Basically there are two kinds of cold calls: in person and on the phone.
If you’re making a cold call on the phone your main goal is to get past a gatekeeper or voicemail.
How to do this?
Try saying: “Hi, my name is Iryna, and I’d like to speak to Mr. Boss. It’s a business matter of a personal nature.”
After you get to Mr. Boss, you give your first name and you ask an engaging question.
If you’re selling a dialer app, you would ask something like, “What are the three most underutilized, yet most profitable methods of using a phone?”
The secret of the cold call is to engage, not to make the sale.
The object of a cold call is to set an appointment.
After Mr. Boss answers your question (or you help them to answer it), you would say, “I have several other important, little known, profitable facts about phones. I’d like to meet with you for a few minutes to talk about how you can take advantage of them.”
It’s getting increasingly hard to make an actual cold call.
If you’re calling a big company you probably won’t get in.
If you’re calling a small company, you can be truthful, “I’d like to speak to the person in charge of computer profitability.”

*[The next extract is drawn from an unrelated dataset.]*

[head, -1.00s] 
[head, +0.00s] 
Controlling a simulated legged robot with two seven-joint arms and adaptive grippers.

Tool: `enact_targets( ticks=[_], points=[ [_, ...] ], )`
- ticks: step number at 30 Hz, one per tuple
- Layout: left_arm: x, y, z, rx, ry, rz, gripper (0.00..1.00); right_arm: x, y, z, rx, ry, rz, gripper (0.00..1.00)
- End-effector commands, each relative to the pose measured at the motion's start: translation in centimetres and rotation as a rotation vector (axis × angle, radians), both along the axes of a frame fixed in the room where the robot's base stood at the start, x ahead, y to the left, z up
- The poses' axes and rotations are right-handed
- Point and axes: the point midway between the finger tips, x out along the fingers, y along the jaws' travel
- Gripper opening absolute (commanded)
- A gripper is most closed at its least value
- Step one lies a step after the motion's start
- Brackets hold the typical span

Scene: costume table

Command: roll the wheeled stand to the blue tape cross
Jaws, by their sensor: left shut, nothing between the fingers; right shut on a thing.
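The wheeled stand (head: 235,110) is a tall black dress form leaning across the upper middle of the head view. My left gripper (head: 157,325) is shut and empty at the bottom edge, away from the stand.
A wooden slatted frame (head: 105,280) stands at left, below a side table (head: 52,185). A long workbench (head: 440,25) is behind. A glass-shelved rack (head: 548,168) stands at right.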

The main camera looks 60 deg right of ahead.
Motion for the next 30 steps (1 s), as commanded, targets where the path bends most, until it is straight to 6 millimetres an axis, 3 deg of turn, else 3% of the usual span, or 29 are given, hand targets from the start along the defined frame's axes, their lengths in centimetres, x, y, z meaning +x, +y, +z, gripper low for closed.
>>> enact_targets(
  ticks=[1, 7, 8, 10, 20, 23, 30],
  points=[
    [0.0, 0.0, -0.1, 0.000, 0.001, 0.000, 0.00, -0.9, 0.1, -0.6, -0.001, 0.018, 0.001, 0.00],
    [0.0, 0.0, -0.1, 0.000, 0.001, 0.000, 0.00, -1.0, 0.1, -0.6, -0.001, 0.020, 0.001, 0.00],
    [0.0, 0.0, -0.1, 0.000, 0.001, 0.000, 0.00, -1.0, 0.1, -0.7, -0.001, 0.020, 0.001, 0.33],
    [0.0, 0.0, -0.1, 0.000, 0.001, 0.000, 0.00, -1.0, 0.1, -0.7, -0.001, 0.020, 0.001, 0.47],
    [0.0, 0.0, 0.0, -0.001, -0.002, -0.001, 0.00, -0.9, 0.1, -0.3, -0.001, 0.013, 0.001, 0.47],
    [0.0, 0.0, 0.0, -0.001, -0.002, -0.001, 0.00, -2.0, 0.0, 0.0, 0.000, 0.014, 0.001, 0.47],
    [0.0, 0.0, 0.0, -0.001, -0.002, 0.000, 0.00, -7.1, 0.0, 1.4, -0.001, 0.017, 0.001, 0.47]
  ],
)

More elusive might be, “I have an important question about company morale, based on computer operations, and I’d like to speak to the person in charge of morale.”

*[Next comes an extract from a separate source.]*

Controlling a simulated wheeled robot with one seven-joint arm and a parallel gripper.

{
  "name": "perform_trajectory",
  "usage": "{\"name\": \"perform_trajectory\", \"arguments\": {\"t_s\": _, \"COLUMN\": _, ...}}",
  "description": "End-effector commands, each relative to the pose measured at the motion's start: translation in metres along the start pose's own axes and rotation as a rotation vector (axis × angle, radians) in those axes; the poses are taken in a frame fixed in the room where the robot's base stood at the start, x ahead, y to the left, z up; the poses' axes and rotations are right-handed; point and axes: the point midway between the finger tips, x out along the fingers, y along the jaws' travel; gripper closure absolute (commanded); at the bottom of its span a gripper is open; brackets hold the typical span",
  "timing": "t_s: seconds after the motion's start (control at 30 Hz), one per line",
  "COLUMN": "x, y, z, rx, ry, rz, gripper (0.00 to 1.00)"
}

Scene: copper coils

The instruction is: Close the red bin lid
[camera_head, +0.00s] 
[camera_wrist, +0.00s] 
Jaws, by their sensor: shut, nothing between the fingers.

The key here is that I’ve asked for someone in charge of nothing.
The more you ask for someone, that no one can define, the better chance you have of speaking to a boss, or a decision maker, because the gatekeeper, having no idea what to say, but having direct access to the boss, will buzz him or her.
To sum it up: the secret to cold calling is engagement.
If you’re fortunate enough to get to that decision maker, you better have a damn good question to ask.
If you ask me the biggest secret of cold calling, I would tell you in one word. Preparation.
If you’re no good at it, I can sum it up in two words. Prepare harder.